▶ _Work to be completed_:
Every line in the listing is to be echoed verbatim.

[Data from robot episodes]

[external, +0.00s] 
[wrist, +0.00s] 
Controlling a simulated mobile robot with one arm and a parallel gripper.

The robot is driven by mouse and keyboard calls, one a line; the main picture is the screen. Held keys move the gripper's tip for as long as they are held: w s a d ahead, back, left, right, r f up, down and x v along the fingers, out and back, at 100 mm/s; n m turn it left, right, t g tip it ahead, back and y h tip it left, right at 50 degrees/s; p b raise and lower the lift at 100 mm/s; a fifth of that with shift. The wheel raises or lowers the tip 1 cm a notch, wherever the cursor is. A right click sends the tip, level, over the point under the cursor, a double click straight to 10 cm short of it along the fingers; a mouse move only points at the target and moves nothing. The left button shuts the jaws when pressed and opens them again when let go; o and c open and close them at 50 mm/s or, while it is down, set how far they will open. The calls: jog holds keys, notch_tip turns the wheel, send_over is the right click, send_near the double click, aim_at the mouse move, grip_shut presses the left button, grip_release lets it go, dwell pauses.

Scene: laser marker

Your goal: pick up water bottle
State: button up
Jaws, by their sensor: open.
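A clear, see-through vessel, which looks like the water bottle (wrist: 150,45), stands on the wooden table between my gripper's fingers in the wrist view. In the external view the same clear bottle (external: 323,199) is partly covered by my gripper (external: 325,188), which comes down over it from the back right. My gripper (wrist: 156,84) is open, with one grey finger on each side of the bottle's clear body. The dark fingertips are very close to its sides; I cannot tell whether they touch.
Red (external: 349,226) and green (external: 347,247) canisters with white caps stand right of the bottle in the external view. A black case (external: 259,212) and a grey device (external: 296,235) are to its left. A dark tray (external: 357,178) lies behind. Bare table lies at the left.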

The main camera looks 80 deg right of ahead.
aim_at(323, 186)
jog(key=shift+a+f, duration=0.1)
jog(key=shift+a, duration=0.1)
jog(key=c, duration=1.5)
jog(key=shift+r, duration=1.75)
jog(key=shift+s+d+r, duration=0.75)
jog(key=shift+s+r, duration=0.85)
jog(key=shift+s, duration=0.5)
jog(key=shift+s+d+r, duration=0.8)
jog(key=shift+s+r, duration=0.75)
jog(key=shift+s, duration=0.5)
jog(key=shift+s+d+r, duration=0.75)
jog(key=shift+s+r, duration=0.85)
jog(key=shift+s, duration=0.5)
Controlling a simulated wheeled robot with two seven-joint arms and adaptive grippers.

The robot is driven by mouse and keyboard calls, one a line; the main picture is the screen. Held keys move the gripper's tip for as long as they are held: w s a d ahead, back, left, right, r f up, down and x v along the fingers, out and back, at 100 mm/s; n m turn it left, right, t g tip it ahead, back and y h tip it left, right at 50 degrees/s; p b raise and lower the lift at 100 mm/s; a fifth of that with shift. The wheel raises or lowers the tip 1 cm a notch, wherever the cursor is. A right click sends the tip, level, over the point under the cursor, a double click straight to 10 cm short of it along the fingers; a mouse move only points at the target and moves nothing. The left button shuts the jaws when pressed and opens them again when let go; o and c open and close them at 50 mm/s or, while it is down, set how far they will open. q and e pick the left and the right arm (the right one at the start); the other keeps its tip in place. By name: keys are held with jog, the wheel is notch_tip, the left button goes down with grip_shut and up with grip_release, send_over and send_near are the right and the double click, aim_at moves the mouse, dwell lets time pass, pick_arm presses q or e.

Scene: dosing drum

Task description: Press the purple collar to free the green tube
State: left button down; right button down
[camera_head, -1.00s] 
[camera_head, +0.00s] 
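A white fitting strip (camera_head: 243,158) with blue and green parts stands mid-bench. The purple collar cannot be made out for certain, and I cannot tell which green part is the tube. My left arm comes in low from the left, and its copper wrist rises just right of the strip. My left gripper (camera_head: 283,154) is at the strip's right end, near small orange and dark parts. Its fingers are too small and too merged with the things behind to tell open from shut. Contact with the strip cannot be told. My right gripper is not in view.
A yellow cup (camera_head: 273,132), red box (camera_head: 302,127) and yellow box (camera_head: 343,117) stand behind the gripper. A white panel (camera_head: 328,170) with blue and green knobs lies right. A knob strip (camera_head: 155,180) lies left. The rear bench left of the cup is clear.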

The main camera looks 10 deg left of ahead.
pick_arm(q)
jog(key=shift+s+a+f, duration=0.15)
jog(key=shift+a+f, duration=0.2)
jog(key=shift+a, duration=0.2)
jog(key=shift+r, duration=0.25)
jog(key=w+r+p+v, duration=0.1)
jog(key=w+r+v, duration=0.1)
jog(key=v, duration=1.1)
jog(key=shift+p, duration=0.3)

▶ _Full answer_:
[external, +0.00s] 
[wrist, +0.00s] 
Controlling a simulated mobile robot with one arm and a parallel gripper.

The robot is driven by mouse and keyboard calls, one a line; the main picture is the screen. Held keys move the gripper's tip for as long as they are held: w s a d ahead, back, left, right, r f up, down and x v along the fingers, out and back, at 100 mm/s; n m turn it left, right, t g tip it ahead, back and y h tip it left, right at 50 degrees/s; p b raise and lower the lift at 100 mm/s; a fifth of that with shift. The wheel raises or lowers the tip 1 cm a notch, wherever the cursor is. A right click sends the tip, level, over the point under the cursor, a double click straight to 10 cm short of it along the fingers; a mouse move only points at the target and moves nothing. The left button shuts the jaws when pressed and opens them again when let go; o and c open and close them at 50 mm/s or, while it is down, set how far they will open. The calls: jog holds keys, notch_tip turns the wheel, send_over is the right click, send_near the double click, aim_at the mouse move, grip_shut presses the left button, grip_release lets it go, dwell pauses.

Scene: laser marker

Your goal: pick up water bottle
State: button up
Jaws, by their sensor: open.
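A clear, see-through vessel, which looks like the water bottle (wrist: 150,45), stands on the wooden table between my gripper's fingers in the wrist view. In the external view the same clear bottle (external: 323,199) is partly covered by my gripper (external: 325,188), which comes down over it from the back right. My gripper (wrist: 156,84) is open, with one grey finger on each side of the bottle's clear body. The dark fingertips are very close to its sides; I cannot tell whether they touch.
Red (external: 349,226) and green (external: 347,247) canisters with white caps stand right of the bottle in the external view. A black case (external: 259,212) and a grey device (external: 296,235) are to its left. A dark tray (external: 357,178) lies behind. Bare table lies at the left.

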The main camera looks 80 deg right of ahead.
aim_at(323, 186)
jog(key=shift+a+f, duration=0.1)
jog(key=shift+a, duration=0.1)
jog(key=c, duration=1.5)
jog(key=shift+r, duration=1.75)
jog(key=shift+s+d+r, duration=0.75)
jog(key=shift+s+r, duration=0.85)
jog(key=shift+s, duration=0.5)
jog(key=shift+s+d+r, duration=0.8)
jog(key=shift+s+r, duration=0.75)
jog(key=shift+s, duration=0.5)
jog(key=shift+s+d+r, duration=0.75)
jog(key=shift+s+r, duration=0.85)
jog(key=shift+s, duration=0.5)
Controlling a simulated wheeled robot with two seven-joint arms and adaptive grippers.

The robot is driven by mouse and keyboard calls, one a line; the main picture is the screen. Held keys move the gripper's tip for as long as they are held: w s a d ahead, back, left, right, r f up, down and x v along the fingers, out and back, at 100 mm/s; n m turn it left, right, t g tip it ahead, back and y h tip it left, right at 50 degrees/s; p b raise and lower the lift at 100 mm/s; a fifth of that with shift. The wheel raises or lowers the tip 1 cm a notch, wherever the cursor is. A right click sends the tip, level, over the point under the cursor, a double click straight to 10 cm short of it along the fingers; a mouse move only points at the target and moves nothing. The left button shuts the jaws when pressed and opens them again when let go; o and c open and close them at 50 mm/s or, while it is down, set how far they will open. q and e pick the left and the right arm (the right one at the start); the other keeps its tip in place. By name: keys are held with jog, the wheel is notch_tip, the left button goes down with grip_shut and up with grip_release, send_over and send_near are the right and the double click, aim_at moves the mouse, dwell lets time pass, pick_arm presses q or e.

Scene: dosing drum

Task description: Press the purple collar to free the green tube
State: left button down; right button down
[camera_head, -1.00s] 
[camera_head, +0.00s] 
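A white fitting strip (camera_head: 243,158) with blue and green parts stands mid-bench. The purple collar cannot be made out for certain, and I cannot tell which green part is the tube. My left arm comes in low from the left, and its copper wrist rises just right of the strip. My left gripper (camera_head: 283,154) is at the strip's right end, near small orange and dark parts. Its fingers are too small and too merged with the things behind to tell open from shut. Contact with the strip cannot be told. My right gripper is not in view.
A yellow cup (camera_head: 273,132), red box (camera_head: 302,127) and yellow box (camera_head: 343,117) stand behind the gripper. A white panel (camera_head: 328,170) with blue and green knobs lies right. A knob strip (camera_head: 155,180) lies left. The rear bench left of the cup is clear.

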The main camera looks 10 deg left of ahead.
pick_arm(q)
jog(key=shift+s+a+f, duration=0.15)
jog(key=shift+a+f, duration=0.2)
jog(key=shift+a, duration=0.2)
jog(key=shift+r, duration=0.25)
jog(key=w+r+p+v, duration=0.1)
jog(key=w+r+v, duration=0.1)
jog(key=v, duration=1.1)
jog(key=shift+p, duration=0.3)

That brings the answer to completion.